Comment by Alejandro Ricardo Urzúa Pineda — 02/10/2011 @ 03:57 | Reply
Hi, Willie. I wonder why you decided to attache the term “gauge” to the symmetry transformations you’ve described. The transformations you described are indeed symmetries. Though, in the literature on classical field theory (aka variational PDEs) gauge symmetries are special kinds of symmetries that come in families parametrized by smooth functions on $X$, such that the support of the diffeomorphism $g\in\mathcal{G}$ projects to the the support of the corresponding smooth function on $X$. This dependence on arbitrary smooth functions is crucial in the proof of Nöther’s second theorem: a family of gauge symmetries implies degeneracy in the equations of motion. It is these degeneracies that are then responsible for the notorious trouble of formulating well-posed initial value problems of systems with gauge symmetries, such as electrodynamics or general relativity.

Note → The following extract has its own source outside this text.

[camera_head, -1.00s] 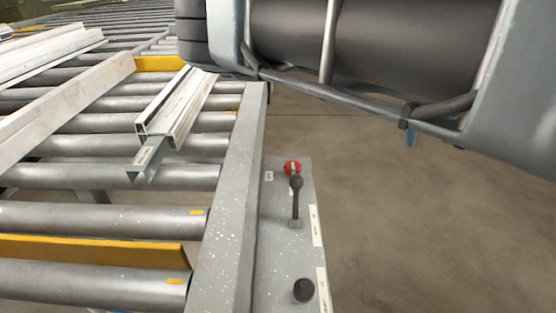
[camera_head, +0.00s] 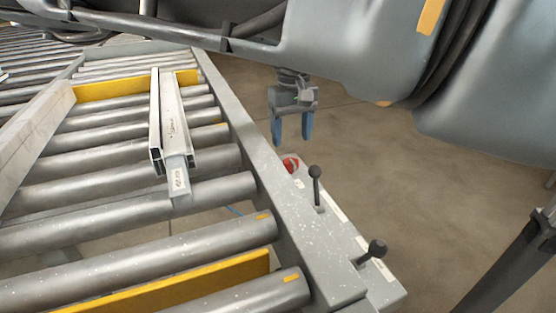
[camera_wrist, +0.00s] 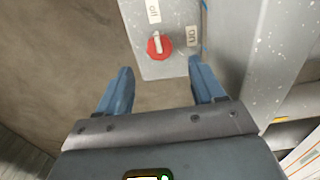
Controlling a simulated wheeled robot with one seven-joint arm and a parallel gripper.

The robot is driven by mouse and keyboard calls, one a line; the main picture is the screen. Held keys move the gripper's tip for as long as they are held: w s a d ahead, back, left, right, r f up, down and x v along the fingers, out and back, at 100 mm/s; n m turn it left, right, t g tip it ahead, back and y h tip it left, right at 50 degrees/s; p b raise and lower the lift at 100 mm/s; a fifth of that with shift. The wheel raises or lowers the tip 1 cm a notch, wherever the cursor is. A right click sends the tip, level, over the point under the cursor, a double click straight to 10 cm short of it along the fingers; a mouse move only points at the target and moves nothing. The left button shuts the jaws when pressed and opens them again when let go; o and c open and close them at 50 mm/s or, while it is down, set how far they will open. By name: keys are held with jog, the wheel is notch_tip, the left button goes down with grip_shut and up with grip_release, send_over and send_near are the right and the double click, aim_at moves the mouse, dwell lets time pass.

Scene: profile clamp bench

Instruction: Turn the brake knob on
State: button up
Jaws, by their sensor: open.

BTW, you may know this already, but infinitesimal versions of the kinds of symmetries you’ve described are extensively discussed, including the distinction between global and (local) gauge symmetries, in P. Olver’s book _Applications of Lie Groups to Differential Equations_ and in Henneaux & Teitelboim’s _Quantization of Gauge Systems_, though the latter from a much more physicist point of view.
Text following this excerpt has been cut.